Pundits love to talk about entrepreneurism and community, but only in the abstract. Few if any actually explain how to become self-employed or build a community, because the conventional mainstream pundit has never hired a single person with his/her own money or struggled to build a productive network of social capital from scratch.
Drew Sample and I discuss self-employment in Two Beers With Charles Part One (1:07) and community and the marketplace in Two Beers With Charles Part Two (1:09). These are topics we’ve discussed in previous podcasts, but there is more fine-grained discussion of the nitty-gritty here–developing multiple income streams, etc.–as Drew was recently laid off from his Corporate America job.
In a typical 20-minute podcast, the host and I will cover specific topics and questions. In these podcasts, Drew and I have the luxury of conversation: the topics shift and each of us allows the other to fill out a complete thought or story. (He’s in Ohio, I’m on the Left Coast. He’s a youngish 30, I’m an oldish 63.)
The grim reality is self-employment and small business are in long-term decline. It’s increasingly challenging to establish financial independence via self-employment or your own enterprise:
I’ve written dozens of posts on employment, self-employment, small business, the middle class, automation and the fast-changing economy. Here are a few that are relevant to my conversations with Drew:
The Decline of Self-Employment and Small Business (April 22, 2013)
The Death-Spiral of American Entrepreneurism (December 10, 2015)
What’s Eroding the Middle Class? (January 2016)
The Python That Ate Your Job (December 11, 2013)
How to Escape the Purgatory of Minimum Wage/Part-Time Jobs (March 17, 2016)
The Changing World of Work 3: “Full-Stack” Skills (April 15, 2015)
Mobile Creatives (May 1, 2014)
Crisis of Meaning = Crisis of Work (December 23, 2016)

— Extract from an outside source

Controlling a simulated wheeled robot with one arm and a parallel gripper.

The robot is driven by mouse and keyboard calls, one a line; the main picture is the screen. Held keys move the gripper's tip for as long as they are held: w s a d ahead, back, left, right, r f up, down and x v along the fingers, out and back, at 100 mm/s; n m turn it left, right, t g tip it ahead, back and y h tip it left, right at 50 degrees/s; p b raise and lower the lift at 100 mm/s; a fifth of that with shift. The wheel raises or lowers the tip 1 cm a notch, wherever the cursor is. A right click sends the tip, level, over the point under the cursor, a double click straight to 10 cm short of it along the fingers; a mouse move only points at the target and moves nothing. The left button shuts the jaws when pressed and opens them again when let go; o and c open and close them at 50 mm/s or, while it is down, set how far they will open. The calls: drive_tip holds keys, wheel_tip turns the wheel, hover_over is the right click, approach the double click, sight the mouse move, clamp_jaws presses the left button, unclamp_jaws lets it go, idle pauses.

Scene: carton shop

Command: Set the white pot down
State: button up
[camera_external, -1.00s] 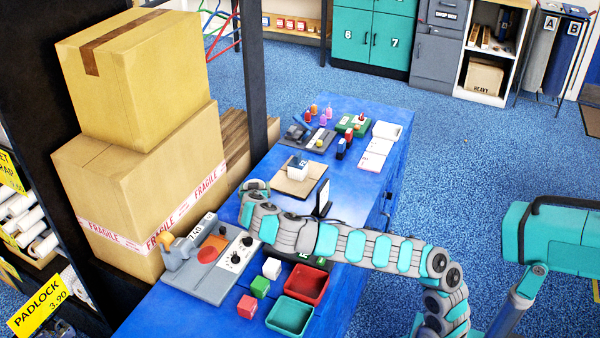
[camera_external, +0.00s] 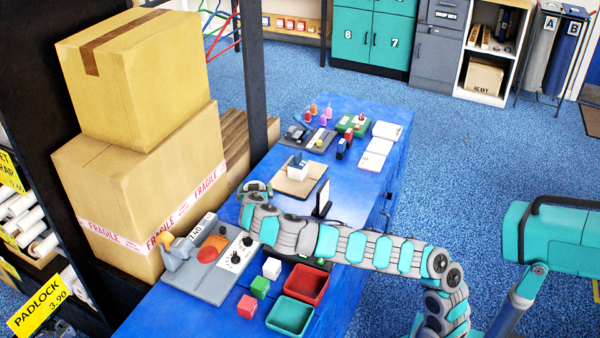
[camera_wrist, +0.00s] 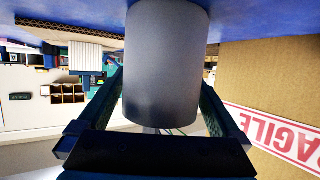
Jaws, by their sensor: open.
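In the external view my gripper (camera_external: 256,188) is over the blue counter (camera_external: 232,207), beside the cartons. The pot cannot be made out there.
Stacked cartons (camera_external: 140,190) stand close left of my gripper. A grey scale (camera_external: 212,262), a red tray (camera_external: 306,285) and a green tray (camera_external: 290,316) are nearer.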

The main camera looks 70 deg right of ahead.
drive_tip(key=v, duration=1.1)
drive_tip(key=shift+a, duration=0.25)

The Ten Best Employers To Work For (March 28, 2013)
The Alienation of Work (April 15, 2014)
The key to becoming financially independent is self-employment (owning your own labor and enterprise), and the key to self-employment is becoming a Mobile Creative. The Mobile Creative credo is simple: trust your network, not the corporation or the state. The Mobile Creative seeks to develop multiple income streams he/she owns and controls, and is alert to the risks and opportunities of a fast-changing economy.
Rather than put all one’s eggs in one basket (specialization), the Mobile Creative seeks to develop a diverse range of skills, including the eight essential skills I cover in my book Get a Job, Build a Real Career and Defy a Bewildering Economy.
My credo of financial independence is: focus not on retiring comfortably, but on working comfortably.
Having multiple income streams is not only less risky than depending on one job or skill–it’s also more rewarding/enjoyable.
One key to diversifying income is developing a network that supports your enterprise–a community. Drew describes the process of building a network/community in these podcasts. You show up, you help others, you share what you’ve learned and you learn from others.
Another key is identifying what you’re good at and what you enjoy doing. Self-knowledge is an essential part of self-employment. Experimentation is part of this process. The key to learning and eventual success is to try a variety of things and fail often, fail fast.
There is a way forward for those who’ve been laid off. Our education system has failed to pass on the entrepreneurial skills and mindsets needed to be become self-employed and financially independent, so we have to learn everything on our own.